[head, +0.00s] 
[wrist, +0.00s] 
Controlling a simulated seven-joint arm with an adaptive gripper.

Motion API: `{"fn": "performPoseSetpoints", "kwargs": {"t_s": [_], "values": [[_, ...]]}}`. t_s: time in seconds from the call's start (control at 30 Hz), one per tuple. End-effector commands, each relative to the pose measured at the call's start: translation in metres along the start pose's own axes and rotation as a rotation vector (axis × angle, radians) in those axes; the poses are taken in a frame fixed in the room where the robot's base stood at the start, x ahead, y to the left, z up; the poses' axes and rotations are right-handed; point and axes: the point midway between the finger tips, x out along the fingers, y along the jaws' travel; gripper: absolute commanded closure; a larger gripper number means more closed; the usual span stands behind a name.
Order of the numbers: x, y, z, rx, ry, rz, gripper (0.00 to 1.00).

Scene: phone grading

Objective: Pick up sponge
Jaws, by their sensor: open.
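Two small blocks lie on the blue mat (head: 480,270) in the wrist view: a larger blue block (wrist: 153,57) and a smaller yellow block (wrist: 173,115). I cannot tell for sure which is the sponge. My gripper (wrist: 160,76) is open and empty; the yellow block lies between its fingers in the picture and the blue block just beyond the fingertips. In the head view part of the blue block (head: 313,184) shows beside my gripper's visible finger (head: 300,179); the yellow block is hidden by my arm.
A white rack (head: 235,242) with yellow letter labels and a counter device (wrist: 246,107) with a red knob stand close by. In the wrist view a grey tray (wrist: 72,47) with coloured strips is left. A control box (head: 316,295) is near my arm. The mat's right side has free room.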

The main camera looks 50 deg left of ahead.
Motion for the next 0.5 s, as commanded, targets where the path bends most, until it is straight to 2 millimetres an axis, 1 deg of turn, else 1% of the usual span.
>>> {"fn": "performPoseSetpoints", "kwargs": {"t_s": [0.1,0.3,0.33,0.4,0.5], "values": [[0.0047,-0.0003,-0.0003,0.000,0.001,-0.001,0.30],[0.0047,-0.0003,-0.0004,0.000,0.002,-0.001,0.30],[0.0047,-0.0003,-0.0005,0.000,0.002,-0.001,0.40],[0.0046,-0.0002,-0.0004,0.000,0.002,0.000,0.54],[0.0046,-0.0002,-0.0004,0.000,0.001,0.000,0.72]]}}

- [Your task] Copy out every line with the word "ahead".

- [Reply]
Motion API: `{"fn": "performPoseSetpoints", "kwargs": {"t_s": [_], "values": [[_, ...]]}}`. t_s: time in seconds from the call's start (control at 30 Hz), one per tuple. End-effector commands, each relative to the pose measured at the call's start: translation in metres along the start pose's own axes and rotation as a rotation vector (axis × angle, radians) in those axes; the poses are taken in a frame fixed in the room where the robot's base stood at the start, x ahead, y to the left, z up; the poses' axes and rotations are right-handed; point and axes: the point midway between the finger tips, x out along the fingers, y along the jaws' travel; gripper: absolute commanded closure; a larger gripper number means more closed; the usual span stands behind a name.
The main camera looks 50 deg left of ahead.

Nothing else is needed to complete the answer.